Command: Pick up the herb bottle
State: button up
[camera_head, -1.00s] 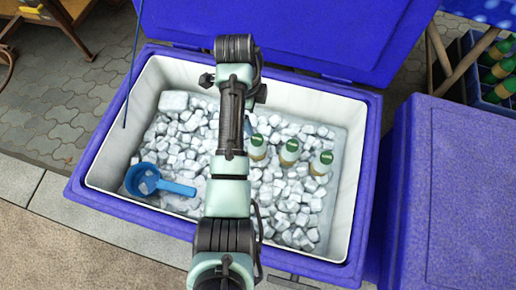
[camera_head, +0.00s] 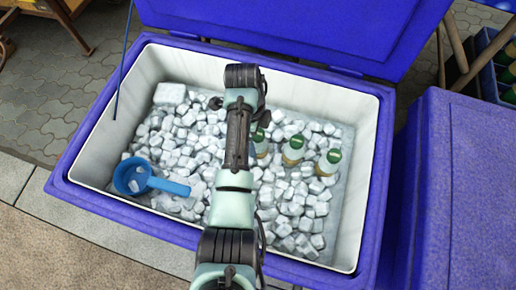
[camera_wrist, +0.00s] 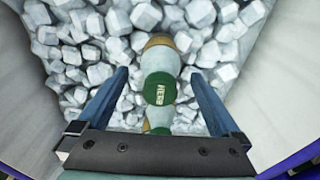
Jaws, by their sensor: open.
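The herb bottle (camera_wrist: 160,75) has a green cap lettered HERB and a pale body with a tan band. In the wrist view it lies in line between the two fingers of my gripper (camera_wrist: 158,73), which are apart; I see no contact. A second green-capped bottle (camera_wrist: 158,124) shows just below it, partly covered. In the head view, three green-capped bottles stand in the ice: a left one (camera_head: 261,148) partly behind my arm, a middle one (camera_head: 293,150) and a right one (camera_head: 328,163). My arm hides the fingers there, and no label is readable.
The blue cooler (camera_head: 110,215) has white inner walls and an open lid (camera_head: 290,25) behind. Loose ice cubes (camera_head: 190,135) fill it. A blue scoop (camera_head: 135,178) lies at the left. A closed blue cooler (camera_head: 460,190) stands close on the right.

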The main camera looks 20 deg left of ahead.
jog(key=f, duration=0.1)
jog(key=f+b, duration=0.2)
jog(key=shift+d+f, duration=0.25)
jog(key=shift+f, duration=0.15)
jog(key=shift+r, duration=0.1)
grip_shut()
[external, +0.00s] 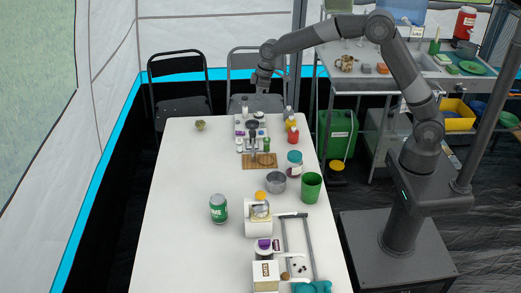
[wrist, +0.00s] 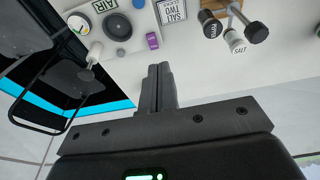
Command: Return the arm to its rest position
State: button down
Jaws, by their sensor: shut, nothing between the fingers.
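My gripper (wrist: 158,75) is shut with its fingers together and empty in the wrist view. In the external view my arm reaches up and over to the far end of the white table (external: 185,185). My gripper (external: 258,84) hangs there above the table's far edge, near the chairs, and its fingers are too small to make out.
Several bottles and jars stand near the tray (external: 240,130) at the far end. A green can (external: 218,208), a metal pot (external: 276,182) and a green cup (external: 311,187) stand nearer. Two black chairs (external: 180,70) are behind the table. A sink counter (external: 345,85) is at the right.

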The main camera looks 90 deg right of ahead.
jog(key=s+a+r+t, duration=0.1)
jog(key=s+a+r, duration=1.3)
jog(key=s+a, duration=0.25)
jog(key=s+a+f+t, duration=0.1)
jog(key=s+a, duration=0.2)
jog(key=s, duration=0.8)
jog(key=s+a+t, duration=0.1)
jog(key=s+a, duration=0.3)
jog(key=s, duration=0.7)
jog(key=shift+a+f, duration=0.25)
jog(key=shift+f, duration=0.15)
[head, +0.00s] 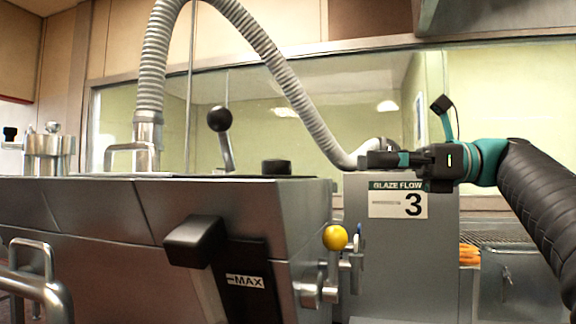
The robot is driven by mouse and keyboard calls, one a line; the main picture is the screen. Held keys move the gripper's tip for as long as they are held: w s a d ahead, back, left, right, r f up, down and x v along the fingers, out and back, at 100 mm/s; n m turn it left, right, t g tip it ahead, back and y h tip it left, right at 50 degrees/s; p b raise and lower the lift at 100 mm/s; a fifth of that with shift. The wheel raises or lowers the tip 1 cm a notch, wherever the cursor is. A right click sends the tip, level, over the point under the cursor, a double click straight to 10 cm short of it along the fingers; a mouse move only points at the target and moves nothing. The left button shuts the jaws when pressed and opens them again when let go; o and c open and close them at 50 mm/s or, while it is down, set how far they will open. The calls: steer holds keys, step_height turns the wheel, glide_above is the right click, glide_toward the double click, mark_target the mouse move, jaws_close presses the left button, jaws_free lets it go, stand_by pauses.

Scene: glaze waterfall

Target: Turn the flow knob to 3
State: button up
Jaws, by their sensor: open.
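A grey cabinet carries a white sign (398,200) reading "GLAZE FLOW" with a large 3. A short black round knob (277,167) stands on top of the metal machine (170,210); no scale or pointer on it can be made out, and I cannot tell for sure that it is the flow knob. My gripper (366,160) is at the right, above the sign, pointing left with its jaws open, seen edge-on. It appears empty. A clear gap in the picture lies between it and the black knob.
A ribbed hose (265,45) arches over the machine and comes down behind my gripper. A black ball lever (219,119), a yellow ball handle (335,238) and a black block handle (194,241) near a "MAX" label stick out. A metal rail (42,275) is at lower left.

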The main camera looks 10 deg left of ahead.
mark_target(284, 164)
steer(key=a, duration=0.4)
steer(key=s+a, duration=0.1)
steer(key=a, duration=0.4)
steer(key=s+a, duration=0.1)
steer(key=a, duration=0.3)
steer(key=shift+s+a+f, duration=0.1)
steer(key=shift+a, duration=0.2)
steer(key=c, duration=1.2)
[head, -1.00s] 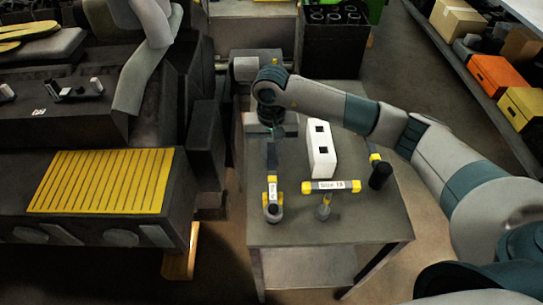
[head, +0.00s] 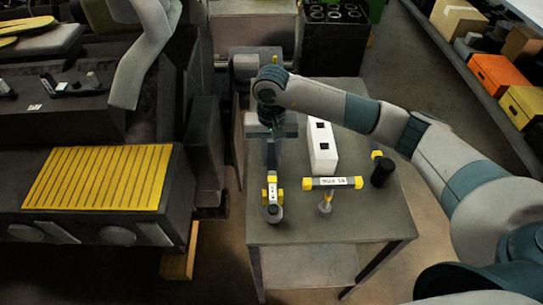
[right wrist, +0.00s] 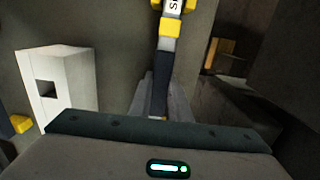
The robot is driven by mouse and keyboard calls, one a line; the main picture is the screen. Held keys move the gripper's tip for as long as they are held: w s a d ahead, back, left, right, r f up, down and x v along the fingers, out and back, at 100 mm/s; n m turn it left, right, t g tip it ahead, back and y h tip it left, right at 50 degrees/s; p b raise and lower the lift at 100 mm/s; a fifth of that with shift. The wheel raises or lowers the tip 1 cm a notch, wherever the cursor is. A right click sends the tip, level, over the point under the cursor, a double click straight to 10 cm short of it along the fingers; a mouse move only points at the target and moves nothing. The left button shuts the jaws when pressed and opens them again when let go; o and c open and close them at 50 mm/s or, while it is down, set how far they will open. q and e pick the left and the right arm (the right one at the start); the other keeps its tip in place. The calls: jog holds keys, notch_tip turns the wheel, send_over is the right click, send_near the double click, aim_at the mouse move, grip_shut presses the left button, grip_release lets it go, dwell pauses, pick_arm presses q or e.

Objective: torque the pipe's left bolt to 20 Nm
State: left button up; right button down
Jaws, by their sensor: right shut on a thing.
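My right gripper (head: 274,135) is over the far left part of the workbench, pointing down. It is shut on the dark handle of a wrench-like tool (head: 272,193) with yellow bands and a white label. The tool lies along the bench's left side. A pale grey curved part (head: 140,75), perhaps the pipe, stands by the dark engine block at the left. I cannot make out its left bolt. My left gripper is not in view.
The workbench (head: 300,228) also bears a white block (head: 322,150) with square holes, a yellow-ended labelled tool (head: 332,184) and a black cylinder (head: 382,172). A yellow ribbed panel (head: 97,177) lies at the left. The bench's near right part is clear.

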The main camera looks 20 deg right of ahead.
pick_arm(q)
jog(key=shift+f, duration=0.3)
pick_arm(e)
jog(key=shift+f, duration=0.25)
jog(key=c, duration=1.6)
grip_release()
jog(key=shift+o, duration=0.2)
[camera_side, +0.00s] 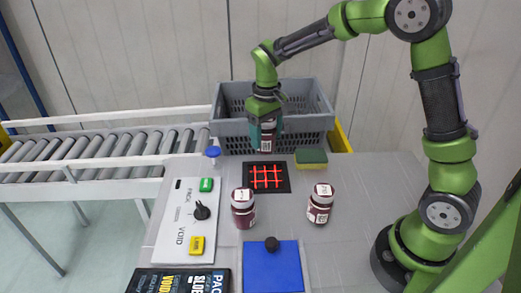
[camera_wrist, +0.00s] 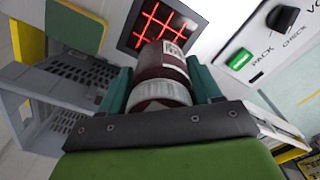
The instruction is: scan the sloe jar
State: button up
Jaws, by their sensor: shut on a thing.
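My gripper (camera_side: 266,128) is shut on a dark red jar (camera_side: 267,144) with a white barcode label, held upright in the air just behind the scanner pad. In the wrist view the jar (camera_wrist: 160,63) sits between the two teal fingers of my gripper (camera_wrist: 163,88). The scanner (camera_side: 266,177) is a black square with a glowing red grid; it also shows beyond the jar in the wrist view (camera_wrist: 158,25). Two similar jars stand on the table, one at left (camera_side: 243,210) and one at right (camera_side: 320,205). I cannot read the fruit names on the labels.
A grey crate (camera_side: 310,122) stands behind the held jar, with a sponge (camera_side: 311,157) before it. A panel (camera_side: 174,225) with a green button, black knob and yellow button lies left. A roller conveyor (camera_side: 90,157) runs left.

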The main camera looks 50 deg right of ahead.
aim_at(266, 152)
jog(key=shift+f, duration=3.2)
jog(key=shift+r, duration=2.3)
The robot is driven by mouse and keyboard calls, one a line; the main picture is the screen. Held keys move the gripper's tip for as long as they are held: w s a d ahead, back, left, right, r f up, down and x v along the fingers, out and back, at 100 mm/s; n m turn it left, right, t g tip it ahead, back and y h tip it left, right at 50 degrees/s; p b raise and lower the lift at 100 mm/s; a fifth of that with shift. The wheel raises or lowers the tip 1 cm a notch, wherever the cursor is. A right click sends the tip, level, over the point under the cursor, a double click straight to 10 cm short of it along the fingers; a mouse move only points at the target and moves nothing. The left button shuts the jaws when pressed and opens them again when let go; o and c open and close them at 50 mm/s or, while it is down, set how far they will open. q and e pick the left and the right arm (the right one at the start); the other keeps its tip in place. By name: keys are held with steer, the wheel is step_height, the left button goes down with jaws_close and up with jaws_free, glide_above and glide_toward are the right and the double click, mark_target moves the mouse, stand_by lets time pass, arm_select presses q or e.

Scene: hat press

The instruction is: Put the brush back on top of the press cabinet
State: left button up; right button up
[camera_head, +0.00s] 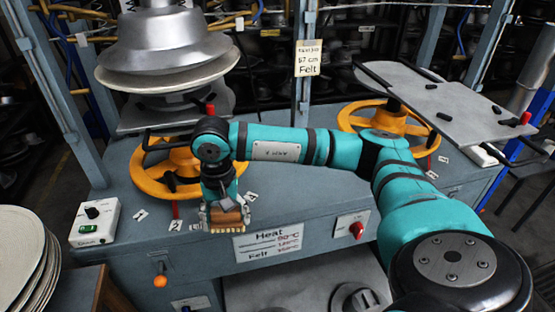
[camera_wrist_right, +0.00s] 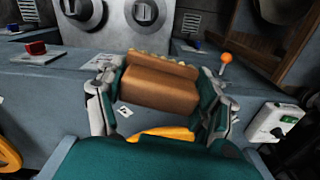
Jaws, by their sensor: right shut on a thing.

******************************

= Given exercise =
Copy out each line in the listing that has the word "Command".

= Result of this task =
Command: Pick up the herb bottle
Command: Return the arm to its rest position

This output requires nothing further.